James Wilson Rayen



Artist Statement

The artist's studio.
When I was young, artist statements were relatively easy to write; just state your imagination, energy and capacity to grow. Now, the statement has become a different challenge. Now I know I paint because I must; and what a hole its absence has left in my life since I have been sick this winter.  I know that returning to the studio will be a vast contribution to my recovery. I paint in series and cycles but I hope that my work is never perceived as boring and repetitive.

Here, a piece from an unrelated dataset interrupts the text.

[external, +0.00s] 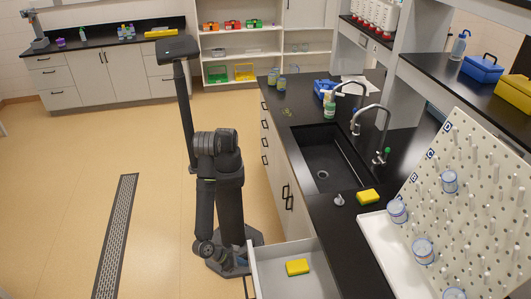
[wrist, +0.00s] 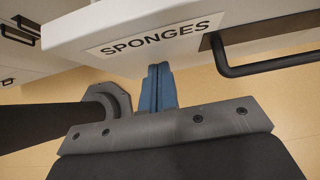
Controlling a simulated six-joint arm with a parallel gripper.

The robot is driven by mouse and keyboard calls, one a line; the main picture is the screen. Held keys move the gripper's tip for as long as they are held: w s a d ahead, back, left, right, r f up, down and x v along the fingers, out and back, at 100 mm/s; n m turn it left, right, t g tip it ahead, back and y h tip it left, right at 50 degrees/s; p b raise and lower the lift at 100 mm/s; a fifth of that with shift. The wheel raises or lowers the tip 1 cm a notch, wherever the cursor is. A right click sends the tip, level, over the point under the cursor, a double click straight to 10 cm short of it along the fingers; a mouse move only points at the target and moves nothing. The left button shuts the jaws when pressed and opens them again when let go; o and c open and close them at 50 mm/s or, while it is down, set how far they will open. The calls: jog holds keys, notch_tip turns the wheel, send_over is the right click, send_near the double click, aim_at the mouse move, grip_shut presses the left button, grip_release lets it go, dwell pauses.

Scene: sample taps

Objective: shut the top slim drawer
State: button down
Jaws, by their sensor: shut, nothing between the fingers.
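The top slim drawer (external: 284,246) stands pulled out from the counter at the bottom of the external view, with a yellow sponge (external: 297,267) lying inside. In the wrist view its pale front (wrist: 75,34) carries a label reading "SPONGES" (wrist: 160,37) and a dark bar handle (wrist: 265,66) to the right of the label. My gripper (wrist: 160,68) is shut and empty, its blue fingers pointing at the drawer front just below the label. I cannot tell whether the tips touch the front. In the external view the fingertips are not clearly seen.
Another yellow sponge (external: 368,197) lies on the black counter beside the sink (external: 335,160). A white drying rack (external: 455,215) with several beakers stands to the right. The floor (external: 70,190) left of my arm is clear, apart from a flush drain grate (external: 117,235).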

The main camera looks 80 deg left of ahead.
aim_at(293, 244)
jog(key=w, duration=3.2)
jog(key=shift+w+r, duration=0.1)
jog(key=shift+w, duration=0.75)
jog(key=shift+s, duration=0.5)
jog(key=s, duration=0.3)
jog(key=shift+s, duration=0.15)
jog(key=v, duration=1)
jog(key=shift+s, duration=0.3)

I began as an abstract painter, and I even won several prizes. But the implication of landscape kept appearing (horizon line and trees,) so I decided to go with it. There was lots of transitional paintings but the landscape became the stronger work. The perceptive eye will see the abstract skeleton or grid but what is supported is readable and real.  Why did landscape win out? There are many questions in art that have no answers.
            I am a committed gardener and often work from that which is, after all, a reduced landscape - nature reduced, edited. As a rule I work from more than one study at a time, seeking to avoid copying from myself.
            I’m drawn to the River Charles, and its marshes. A big theme, one that I’ve found to offer limitless variations: time of day, change of seasons- it never bores me, I never tire of it. Memory, after observation, becomes the driving force- one forgets, adds, subtracts an all take energy and imagination, until the painting becomes the product not the process.